◆ **EXERCISE DETAILS**:
Reproduce the listing below character for character; drop every image.

[START OF DATA PROVIDED]

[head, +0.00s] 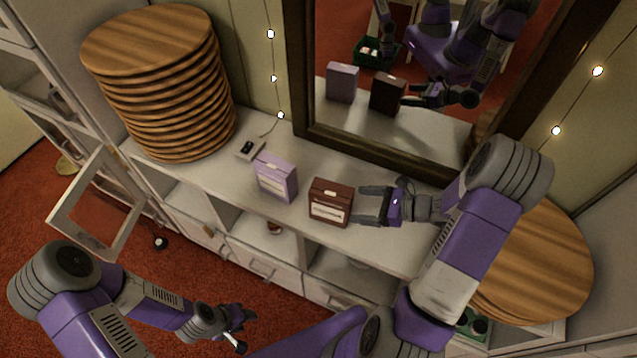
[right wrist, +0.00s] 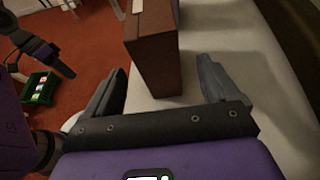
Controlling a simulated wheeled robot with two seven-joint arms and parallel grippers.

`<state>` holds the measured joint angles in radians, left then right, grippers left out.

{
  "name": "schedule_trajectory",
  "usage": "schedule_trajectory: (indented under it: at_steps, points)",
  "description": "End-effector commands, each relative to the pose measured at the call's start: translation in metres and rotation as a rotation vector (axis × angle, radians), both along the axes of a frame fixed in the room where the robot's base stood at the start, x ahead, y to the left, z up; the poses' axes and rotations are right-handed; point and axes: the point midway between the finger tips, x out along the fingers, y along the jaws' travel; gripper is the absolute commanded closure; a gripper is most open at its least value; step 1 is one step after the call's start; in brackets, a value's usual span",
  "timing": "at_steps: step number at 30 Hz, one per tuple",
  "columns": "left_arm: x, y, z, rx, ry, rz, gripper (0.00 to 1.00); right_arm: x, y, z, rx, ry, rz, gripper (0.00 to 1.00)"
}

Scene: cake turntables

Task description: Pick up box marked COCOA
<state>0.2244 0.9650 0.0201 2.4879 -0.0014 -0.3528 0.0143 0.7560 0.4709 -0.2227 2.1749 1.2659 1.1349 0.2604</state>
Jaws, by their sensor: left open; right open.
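A dark brown box (head: 330,203) with a pale label stands upright on the white shelf top; the label's writing is too small to read. A lilac box (head: 275,178) with a pale label stands to its left. My right gripper (head: 361,206) is open just to the right of the brown box, its fingers pointing at it. In the right wrist view the brown box (right wrist: 155,62) is ahead, in line with the gap between the open fingers (right wrist: 160,82). My left gripper (head: 243,332) is open and empty, low in front of the cabinet.
More round boards (head: 545,260) are at the right, behind my right arm. A framed mirror (head: 300,70) behind the boxes reflects them and me.

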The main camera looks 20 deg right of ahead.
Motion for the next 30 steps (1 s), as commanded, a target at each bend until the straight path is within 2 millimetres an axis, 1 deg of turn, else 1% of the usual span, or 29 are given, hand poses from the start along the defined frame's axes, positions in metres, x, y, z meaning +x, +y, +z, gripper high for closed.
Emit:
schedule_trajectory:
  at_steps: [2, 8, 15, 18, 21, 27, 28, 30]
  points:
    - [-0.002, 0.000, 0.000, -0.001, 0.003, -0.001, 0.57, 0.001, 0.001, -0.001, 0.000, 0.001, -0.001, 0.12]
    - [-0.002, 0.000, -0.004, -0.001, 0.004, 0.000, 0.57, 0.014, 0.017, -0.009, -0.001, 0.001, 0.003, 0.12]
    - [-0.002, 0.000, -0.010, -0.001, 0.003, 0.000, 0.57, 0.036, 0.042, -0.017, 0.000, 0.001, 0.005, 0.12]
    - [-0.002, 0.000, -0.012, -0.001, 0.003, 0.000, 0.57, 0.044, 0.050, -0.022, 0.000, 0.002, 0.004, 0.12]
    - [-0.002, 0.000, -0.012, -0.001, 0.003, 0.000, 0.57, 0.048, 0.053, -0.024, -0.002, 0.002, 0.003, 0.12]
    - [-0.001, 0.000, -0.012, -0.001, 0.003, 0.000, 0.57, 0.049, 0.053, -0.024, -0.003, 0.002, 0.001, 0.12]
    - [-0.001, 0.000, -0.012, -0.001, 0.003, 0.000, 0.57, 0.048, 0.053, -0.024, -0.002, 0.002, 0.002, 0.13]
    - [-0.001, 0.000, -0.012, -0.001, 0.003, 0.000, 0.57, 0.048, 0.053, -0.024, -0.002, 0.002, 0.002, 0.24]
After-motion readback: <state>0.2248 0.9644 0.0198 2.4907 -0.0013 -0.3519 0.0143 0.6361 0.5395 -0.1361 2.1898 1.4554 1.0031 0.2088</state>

[END OF DATA PROVIDED]

◆ **EXPECTED ANSWER**:
[head, +0.00s] 
[right wrist, +0.00s] 
Controlling a simulated wheeled robot with two seven-joint arms and parallel grippers.

`<state>` holds the measured joint angles in radians, left then right, grippers left out.

{
  "name": "schedule_trajectory",
  "usage": "schedule_trajectory: (indented under it: at_steps, points)",
  "description": "End-effector commands, each relative to the pose measured at the call's start: translation in metres and rotation as a rotation vector (axis × angle, radians), both along the axes of a frame fixed in the room where the robot's base stood at the start, x ahead, y to the left, z up; the poses' axes and rotations are right-handed; point and axes: the point midway between the finger tips, x out along the fingers, y along the jaws' travel; gripper is the absolute commanded closure; a gripper is most open at its least value; step 1 is one step after the call's start; in brackets, a value's usual span",
  "timing": "at_steps: step number at 30 Hz, one per tuple",
  "columns": "left_arm: x, y, z, rx, ry, rz, gripper (0.00 to 1.00); right_arm: x, y, z, rx, ry, rz, gripper (0.00 to 1.00)"
}

Scene: cake turntables

Task description: Pick up box marked COCOA
<state>0.2244 0.9650 0.0201 2.4879 -0.0014 -0.3528 0.0143 0.7560 0.4709 -0.2227 2.1749 1.2659 1.1349 0.2604</state>
Jaws, by their sensor: left open; right open.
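A dark brown box (head: 330,203) with a pale label stands upright on the white shelf top; the label's writing is too small to read. A lilac box (head: 275,178) with a pale label stands to its left. My right gripper (head: 361,206) is open just to the right of the brown box, its fingers pointing at it. In the right wrist view the brown box (right wrist: 155,62) is ahead, in line with the gap between the open fingers (right wrist: 160,82). My left gripper (head: 243,332) is open and empty, low in front of the cabinet.
More round boards (head: 545,260) are at the right, behind my right arm. A framed mirror (head: 300,70) behind the boxes reflects them and me.

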The main camera looks 20 deg right of ahead.
Motion for the next 30 steps (1 s), as commanded, a target at each bend until the straight path is within 2 millimetres an axis, 1 deg of turn, else 1% of the usual span, or 29 are given, hand poses from the start along the defined frame's axes, positions in metres, x, y, z meaning +x, +y, +z, gripper high for closed.
Emit:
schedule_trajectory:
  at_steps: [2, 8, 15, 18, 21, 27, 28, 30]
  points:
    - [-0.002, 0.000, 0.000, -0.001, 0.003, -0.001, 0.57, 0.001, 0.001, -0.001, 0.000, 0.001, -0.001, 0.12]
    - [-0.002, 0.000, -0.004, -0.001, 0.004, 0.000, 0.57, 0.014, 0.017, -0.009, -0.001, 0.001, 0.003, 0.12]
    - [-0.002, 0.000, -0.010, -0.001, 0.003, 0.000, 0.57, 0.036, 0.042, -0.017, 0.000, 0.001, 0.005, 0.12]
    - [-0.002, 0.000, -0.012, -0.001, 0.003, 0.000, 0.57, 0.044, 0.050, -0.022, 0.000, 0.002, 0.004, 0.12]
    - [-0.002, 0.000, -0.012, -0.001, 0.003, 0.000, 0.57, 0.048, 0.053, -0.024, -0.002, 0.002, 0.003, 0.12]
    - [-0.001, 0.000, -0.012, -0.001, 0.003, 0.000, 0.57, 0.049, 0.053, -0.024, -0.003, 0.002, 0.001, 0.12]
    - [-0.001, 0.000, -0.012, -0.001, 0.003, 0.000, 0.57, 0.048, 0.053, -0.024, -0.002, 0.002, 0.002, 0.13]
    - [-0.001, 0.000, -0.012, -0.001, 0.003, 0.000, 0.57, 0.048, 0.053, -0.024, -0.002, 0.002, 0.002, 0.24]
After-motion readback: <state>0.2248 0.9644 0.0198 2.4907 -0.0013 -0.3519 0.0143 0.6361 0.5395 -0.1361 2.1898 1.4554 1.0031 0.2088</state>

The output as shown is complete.